PtMo/C (Pt:Mo atomic ratios of 1:1, 2:1 and 3:1) and Pt/C electrocatalysts synthesized by the formic acid method are investigated for the ethylene glycol oxidation reaction (EGOR) in alkaline and acid media. From XRD measurements, the crystallite sizes are between 2.5 and 4.3 nm. Electrochemical characterization of the EGOR on the electrocatalysts shows that the PtMo/C series exhibit higher electrocatalytic activity. When comparing the two electrolytes, the mass current densities obtained in alkaline media are significantly higher than in the acid counterpart. Among the bimetallic anodes, Pt1Mo1/C delivered a high performance in both media. In situ FTIR spectroscopy analysis has been performed to study the pathway of the EGOR. In alkaline media, the PtMo/C electrocatalysts have a higher selectivity for the C2 pathway resulting in the formation of species such as glycolate, glyoxal and glyoxylate.

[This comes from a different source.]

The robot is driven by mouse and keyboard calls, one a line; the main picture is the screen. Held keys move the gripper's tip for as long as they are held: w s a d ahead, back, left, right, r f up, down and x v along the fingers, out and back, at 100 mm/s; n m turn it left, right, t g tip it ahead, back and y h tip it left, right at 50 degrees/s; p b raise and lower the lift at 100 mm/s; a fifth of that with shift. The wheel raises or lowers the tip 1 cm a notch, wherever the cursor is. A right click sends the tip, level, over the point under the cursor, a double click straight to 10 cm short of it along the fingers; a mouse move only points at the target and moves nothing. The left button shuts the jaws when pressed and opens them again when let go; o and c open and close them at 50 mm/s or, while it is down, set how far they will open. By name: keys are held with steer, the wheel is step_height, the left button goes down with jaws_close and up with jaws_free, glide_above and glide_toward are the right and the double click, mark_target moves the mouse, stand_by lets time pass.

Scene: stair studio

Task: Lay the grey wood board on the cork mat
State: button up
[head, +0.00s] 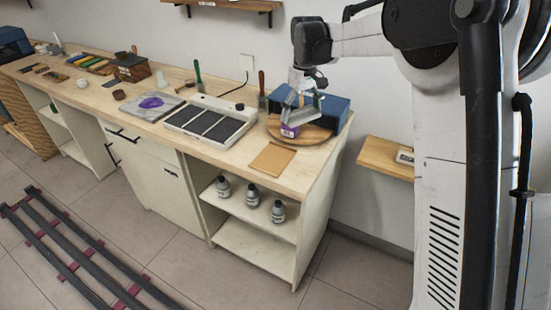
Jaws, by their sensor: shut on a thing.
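The cork mat (272,160) is a flat tan rectangle near the front right edge of the worktop, and nothing lies on it. My gripper (301,104) is behind and to the right of it, over a round wooden board. It is shut on a small grey piece (304,115), which looks like the grey wood board. The fingers partly hide it, so its full shape and whether it touches what is below cannot be told.
A purple item (290,131) is on the round wooden board (318,135), close below my gripper. A blue box (334,109) stands behind. A tray with dark panels (208,124) is to the left. Bottles (252,195) stand on the shelf below.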

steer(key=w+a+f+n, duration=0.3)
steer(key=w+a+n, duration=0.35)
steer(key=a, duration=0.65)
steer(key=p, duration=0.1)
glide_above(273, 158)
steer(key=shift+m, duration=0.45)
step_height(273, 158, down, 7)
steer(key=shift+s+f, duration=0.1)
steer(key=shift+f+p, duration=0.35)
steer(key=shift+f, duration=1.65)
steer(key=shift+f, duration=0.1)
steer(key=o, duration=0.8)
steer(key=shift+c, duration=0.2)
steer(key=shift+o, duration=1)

On the other hand, in acid electrolyte, the PtMo/C anodes show a preferential C1 pathway at high potentials and the main intermediate is identified as glycolic acid. The results indicate that the higher catalytic activity of PtMo/C electrocatalysts towards the EGOR may be attributed to the bifunctional mechanism and also to an electronic effect because of the incorporation of Mo atoms into the catalysts structure.